12. A method comprising:

determining if a group of links comprising a link route list are marked out of service; and

directing movement of Iub links comprising the group of links to a reroute destination.

13. The method of claim 12 wherein the method is performed on an OMC and the link route list resides on the OMC.

14. The method of claim 13 further comprising receiving a link event wherein the link event is at least one of a link alarm and clear link alarm.

15. The method of claim 14 wherein if the link event is a link alarm, the method further comprising:

receiving at least one alarm associated with a link where the link is one of an Iub link and an Iu link, where the Iu link further comprises one of an IuPS link and an IuCS link;

marking the link out of service if the received alarm is associated with the link; and

marking the link in service if a clear alarm is received that is associated with the link.

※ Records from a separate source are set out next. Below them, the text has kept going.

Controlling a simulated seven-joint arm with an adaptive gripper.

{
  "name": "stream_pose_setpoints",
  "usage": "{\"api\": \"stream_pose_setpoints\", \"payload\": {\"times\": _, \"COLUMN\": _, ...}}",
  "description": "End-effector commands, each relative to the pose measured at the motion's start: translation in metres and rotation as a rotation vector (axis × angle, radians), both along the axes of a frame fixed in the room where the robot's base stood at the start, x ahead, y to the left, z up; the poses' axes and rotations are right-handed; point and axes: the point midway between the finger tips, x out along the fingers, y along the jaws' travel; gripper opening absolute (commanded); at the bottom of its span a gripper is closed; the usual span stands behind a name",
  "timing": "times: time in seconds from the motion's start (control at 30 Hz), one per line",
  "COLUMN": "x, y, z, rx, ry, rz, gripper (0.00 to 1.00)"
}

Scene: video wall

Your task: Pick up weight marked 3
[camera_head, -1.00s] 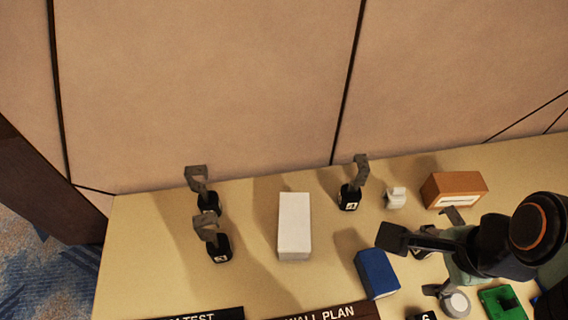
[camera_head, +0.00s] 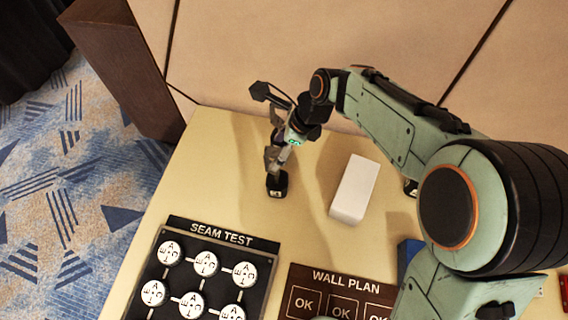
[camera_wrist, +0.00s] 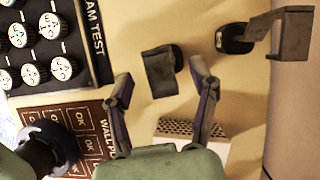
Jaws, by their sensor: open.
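Two black-based weights with grey bent handles stand at the table's left end. The front weight (camera_head: 277,184) has a small white label whose number I cannot read. In the wrist view, its grey handle (camera_wrist: 160,75) lies between and slightly beyond my fingertips. My gripper (camera_head: 282,152) is open and points down over this weight; its fingers also show in the wrist view (camera_wrist: 160,88). I cannot tell whether they touch it.
A white block (camera_head: 355,188) stands right of the weights. The SEAM TEST board (camera_head: 222,233) and WALL PLAN board (camera_head: 345,279) lie toward the front. A blue block (camera_head: 408,255) is partly behind my arm. The wall rises close behind the table.

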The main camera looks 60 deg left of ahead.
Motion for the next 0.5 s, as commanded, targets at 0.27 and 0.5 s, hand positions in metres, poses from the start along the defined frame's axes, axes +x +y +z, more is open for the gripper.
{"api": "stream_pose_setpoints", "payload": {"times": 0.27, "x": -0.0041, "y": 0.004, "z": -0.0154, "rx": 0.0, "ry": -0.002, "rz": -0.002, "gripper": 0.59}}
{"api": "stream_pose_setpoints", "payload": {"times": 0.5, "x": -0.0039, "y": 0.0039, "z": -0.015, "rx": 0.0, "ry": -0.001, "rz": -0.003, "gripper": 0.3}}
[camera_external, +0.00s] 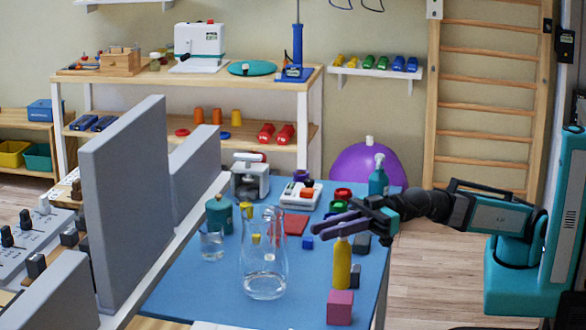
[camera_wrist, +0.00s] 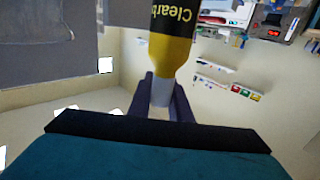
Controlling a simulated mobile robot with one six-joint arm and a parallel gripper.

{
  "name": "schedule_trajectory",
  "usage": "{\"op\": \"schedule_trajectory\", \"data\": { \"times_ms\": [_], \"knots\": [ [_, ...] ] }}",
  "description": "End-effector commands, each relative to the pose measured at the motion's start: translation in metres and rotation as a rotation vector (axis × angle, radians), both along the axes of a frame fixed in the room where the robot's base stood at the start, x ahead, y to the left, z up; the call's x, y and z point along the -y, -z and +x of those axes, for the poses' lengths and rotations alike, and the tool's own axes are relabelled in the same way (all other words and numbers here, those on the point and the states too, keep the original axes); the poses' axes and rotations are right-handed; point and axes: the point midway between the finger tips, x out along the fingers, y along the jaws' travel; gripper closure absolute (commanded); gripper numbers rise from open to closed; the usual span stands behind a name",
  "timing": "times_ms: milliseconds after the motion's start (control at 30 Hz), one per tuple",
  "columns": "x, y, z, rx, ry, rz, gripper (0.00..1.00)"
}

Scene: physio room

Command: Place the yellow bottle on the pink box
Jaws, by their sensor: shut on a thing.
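The yellow bottle (camera_external: 342,263) is upright in the external view, just behind and above the pink box (camera_external: 339,308). My gripper (camera_external: 342,229) is shut on its top from the left and right. In the wrist view the yellow bottle (camera_wrist: 172,52) has a black label reading "Clear…", and its pale cap end sits between the dark fingers of my gripper (camera_wrist: 170,92). The bottle's base lines up with the box's top edge in the picture; I cannot tell whether it touches the table or hangs above it. The pink box stands at the table's front right.
The blue table (camera_external: 210,290) holds a glass jug (camera_external: 263,270) left of the bottle. A dark block (camera_external: 355,278) is beside the bottle. Grey panels (camera_external: 130,205) stand at left.

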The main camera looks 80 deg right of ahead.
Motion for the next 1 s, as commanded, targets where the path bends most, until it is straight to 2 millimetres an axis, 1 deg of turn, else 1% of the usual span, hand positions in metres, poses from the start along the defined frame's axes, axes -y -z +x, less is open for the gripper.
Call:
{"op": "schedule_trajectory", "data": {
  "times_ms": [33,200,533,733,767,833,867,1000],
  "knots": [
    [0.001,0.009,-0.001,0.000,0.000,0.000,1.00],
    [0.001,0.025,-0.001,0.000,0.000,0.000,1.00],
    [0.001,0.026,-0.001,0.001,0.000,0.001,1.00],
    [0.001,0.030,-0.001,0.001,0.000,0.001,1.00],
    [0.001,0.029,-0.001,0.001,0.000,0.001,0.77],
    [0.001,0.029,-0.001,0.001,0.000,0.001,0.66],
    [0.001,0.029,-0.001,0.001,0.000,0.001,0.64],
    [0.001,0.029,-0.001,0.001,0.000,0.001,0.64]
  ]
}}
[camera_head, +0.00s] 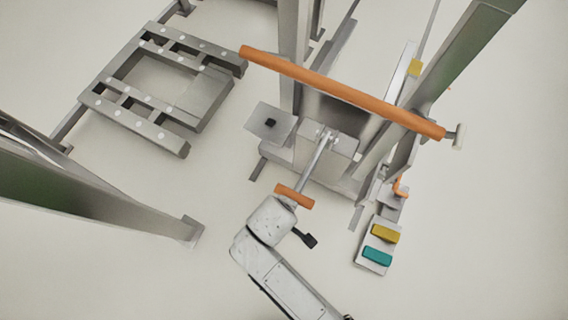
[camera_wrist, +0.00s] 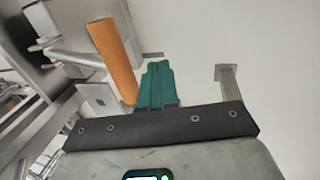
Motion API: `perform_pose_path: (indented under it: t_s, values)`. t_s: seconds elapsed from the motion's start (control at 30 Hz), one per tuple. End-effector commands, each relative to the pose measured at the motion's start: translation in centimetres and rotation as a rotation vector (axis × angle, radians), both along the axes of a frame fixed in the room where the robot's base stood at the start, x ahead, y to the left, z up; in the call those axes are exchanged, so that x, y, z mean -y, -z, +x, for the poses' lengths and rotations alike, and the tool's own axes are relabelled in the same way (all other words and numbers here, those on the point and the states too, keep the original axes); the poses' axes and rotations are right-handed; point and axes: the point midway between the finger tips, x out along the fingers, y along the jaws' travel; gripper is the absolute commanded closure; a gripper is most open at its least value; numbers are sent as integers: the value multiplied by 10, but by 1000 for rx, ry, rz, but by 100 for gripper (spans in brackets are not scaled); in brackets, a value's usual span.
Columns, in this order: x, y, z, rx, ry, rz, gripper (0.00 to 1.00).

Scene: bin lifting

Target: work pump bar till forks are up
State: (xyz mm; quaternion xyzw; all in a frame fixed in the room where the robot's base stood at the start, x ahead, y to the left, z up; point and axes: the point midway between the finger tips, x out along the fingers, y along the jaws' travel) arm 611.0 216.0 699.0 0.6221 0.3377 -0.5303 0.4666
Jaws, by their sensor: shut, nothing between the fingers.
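The pump bar, a grey lever with an orange grip (camera_head: 294,195), leans out from a grey block (camera_head: 328,143) at the foot of the lifting machine. Its orange grip also shows in the wrist view (camera_wrist: 115,60), just left of my fingers. My gripper (camera_wrist: 157,66) has its two teal fingers together, with nothing between them. They lie beside the grip; whether they touch it I cannot tell. In the head view my white wrist hides the fingers. A low grey frame (camera_head: 212,102) with two slotted beams lies at upper left; I cannot tell whether the forks are in it or how high.
A long orange bar (camera_head: 340,90) crosses above the machine. A panel with a yellow block (camera_head: 385,233) and a teal block (camera_head: 377,256) stands at right. A grey-green post (camera_head: 95,190) stands at left. The pale floor at lower left is clear.

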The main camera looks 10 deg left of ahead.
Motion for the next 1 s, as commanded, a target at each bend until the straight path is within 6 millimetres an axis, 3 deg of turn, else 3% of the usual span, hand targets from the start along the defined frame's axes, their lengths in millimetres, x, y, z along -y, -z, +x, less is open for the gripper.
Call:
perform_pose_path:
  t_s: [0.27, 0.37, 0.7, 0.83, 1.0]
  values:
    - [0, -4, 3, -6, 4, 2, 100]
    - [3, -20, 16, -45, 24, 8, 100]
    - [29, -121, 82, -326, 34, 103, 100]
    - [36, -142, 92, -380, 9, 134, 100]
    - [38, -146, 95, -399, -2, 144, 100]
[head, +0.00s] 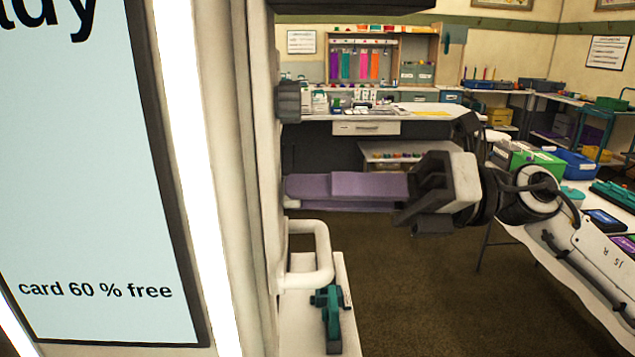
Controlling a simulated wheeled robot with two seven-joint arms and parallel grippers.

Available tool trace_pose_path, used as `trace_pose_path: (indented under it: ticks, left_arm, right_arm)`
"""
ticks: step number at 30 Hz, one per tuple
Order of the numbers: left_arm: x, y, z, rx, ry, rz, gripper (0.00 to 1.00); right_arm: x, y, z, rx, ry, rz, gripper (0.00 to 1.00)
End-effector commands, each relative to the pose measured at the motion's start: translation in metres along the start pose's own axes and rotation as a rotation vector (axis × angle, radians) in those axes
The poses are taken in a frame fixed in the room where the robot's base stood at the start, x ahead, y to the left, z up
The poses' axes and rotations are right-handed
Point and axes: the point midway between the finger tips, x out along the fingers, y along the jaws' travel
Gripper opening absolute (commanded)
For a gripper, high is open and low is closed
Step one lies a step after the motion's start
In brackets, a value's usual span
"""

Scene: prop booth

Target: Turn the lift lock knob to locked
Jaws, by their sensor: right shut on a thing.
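A dark grey ribbed knob (288,101) stands out from the side of the pale cabinet at the upper middle of the head view. I cannot read any lock mark on it, nor be sure it is the lift lock knob. My right gripper (412,192) comes in from the right, below and to the right of this knob and apart from it. Its dark fingers are shut on a flat purple piece (350,187), which reaches left towards the cabinet side. The fingers hide the right end of the piece. My left gripper is out of view.
The cabinet has a bright screen (90,180) on the left. A white loop handle (322,252) juts out below the purple piece, above a teal tool (332,317) on a pale ledge. A table with bins (540,162) stands right; open carpet (410,290) lies between.

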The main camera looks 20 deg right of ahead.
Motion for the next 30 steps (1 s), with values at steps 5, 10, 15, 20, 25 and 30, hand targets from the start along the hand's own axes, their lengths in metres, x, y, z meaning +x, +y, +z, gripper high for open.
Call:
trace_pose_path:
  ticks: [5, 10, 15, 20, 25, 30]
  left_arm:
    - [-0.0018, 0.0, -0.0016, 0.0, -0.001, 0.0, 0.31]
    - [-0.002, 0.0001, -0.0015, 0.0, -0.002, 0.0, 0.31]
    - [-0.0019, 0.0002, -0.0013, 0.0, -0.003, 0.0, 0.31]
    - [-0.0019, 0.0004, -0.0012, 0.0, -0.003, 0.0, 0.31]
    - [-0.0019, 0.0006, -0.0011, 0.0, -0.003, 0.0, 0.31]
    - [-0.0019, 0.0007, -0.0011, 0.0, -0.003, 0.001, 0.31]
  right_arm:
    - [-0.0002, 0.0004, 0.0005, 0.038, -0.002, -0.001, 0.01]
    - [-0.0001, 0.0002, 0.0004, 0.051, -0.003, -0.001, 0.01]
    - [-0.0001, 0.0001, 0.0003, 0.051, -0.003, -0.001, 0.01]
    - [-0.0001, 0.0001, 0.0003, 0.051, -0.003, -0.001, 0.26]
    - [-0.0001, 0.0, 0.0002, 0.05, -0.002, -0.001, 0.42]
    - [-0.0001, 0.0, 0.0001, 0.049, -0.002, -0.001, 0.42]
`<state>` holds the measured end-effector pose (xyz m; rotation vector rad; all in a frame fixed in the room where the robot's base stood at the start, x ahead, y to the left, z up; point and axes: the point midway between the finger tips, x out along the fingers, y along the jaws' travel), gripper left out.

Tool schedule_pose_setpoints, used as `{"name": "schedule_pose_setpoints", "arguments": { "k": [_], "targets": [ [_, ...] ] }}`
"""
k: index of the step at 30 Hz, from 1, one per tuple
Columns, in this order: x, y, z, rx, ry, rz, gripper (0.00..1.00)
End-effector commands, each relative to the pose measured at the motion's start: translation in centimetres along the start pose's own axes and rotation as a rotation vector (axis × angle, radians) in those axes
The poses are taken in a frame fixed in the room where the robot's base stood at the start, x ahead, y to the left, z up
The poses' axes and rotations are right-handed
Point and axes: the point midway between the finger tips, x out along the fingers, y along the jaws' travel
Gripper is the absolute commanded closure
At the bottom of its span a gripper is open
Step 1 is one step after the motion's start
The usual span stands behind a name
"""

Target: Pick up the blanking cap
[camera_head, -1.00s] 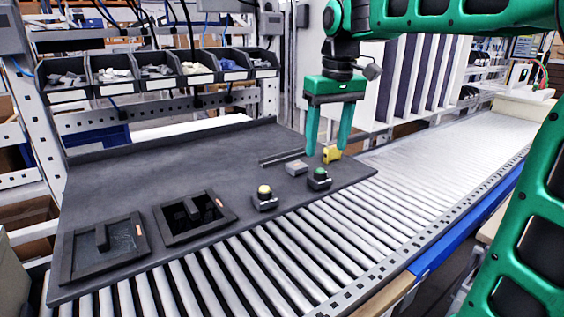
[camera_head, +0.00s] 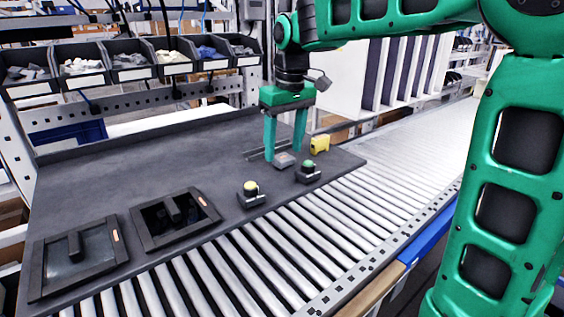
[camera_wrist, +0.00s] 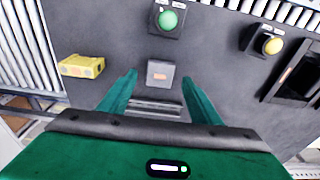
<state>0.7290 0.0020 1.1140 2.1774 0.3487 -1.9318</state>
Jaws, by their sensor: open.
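The blanking cap looks to be the small grey square block (camera_head: 284,161) on the dark panel, left of the green button. In the wrist view the same block (camera_wrist: 161,74), with a small orange mark on top, lies between the fingertips. My gripper (camera_head: 284,155) is open above the block, one finger to each side. In the wrist view my gripper (camera_wrist: 160,75) shows nothing held. I cannot tell how far the fingertips are above the panel.
A green button (camera_head: 308,171) and a yellow button (camera_head: 251,194) stand along the panel's front edge. A yellow box (camera_head: 320,144) is right of the gripper. Slotted metal strips (camera_wrist: 155,108) lie beside the block.

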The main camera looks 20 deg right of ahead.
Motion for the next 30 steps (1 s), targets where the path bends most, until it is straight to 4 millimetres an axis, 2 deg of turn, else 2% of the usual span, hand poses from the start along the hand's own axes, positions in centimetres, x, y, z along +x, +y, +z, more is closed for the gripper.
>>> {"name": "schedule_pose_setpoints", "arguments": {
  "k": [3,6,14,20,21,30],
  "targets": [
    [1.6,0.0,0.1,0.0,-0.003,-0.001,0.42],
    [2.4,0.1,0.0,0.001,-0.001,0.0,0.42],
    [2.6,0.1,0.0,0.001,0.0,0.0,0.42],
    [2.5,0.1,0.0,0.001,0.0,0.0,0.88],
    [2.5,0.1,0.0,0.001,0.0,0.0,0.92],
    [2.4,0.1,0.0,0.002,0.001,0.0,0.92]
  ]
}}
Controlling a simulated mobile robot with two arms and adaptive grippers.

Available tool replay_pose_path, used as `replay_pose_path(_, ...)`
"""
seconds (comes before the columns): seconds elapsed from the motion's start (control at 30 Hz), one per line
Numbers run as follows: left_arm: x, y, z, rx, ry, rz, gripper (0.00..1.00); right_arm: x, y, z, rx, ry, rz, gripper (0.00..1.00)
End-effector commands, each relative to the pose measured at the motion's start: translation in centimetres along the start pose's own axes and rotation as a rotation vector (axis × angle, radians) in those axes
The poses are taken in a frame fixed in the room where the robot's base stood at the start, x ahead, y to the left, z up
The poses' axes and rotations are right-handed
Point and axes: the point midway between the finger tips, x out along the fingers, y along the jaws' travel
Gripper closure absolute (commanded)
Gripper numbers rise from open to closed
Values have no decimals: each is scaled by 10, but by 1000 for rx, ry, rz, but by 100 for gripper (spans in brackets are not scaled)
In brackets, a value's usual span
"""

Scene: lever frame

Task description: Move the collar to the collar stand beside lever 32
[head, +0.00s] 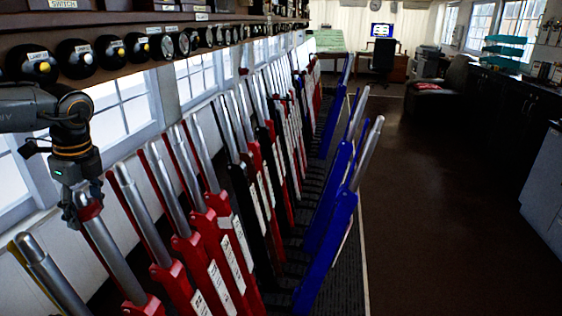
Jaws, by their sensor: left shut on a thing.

16. The method of claim 15 wherein the group of links includes a first link, and if the first link is marked out of service, the first link is moved to a reroute destination.

17. The method of claim 16 wherein the group of links comprises a plurality of links, wherein if a link alarm is received for an Iub link the Iub link is marked out of service and the Iub link is moved to a reroute destination, wherein the plurality of links comprises at least one of an of Iub link, at least one of an IuCS link and at least one of an IuPS link.

18. The method of claim 16 wherein the group of links comprises a plurality of links wherein the plurality of links comprises at least one Iub link, at least one IuCS link and at least one IuPS link, and if all the links are marked out of service Iub links comprising the group of links are rerouted to a reroute destination.

19. The method of claim 16 wherein if a link comprising the group of links is marked as in service and the link is rerouted, the link is restored to a restore destination.

20. The method of claim 16 wherein if all the links comprising the link route list are marked in service and all the links are rerouted, all the links are restored to a restore destination.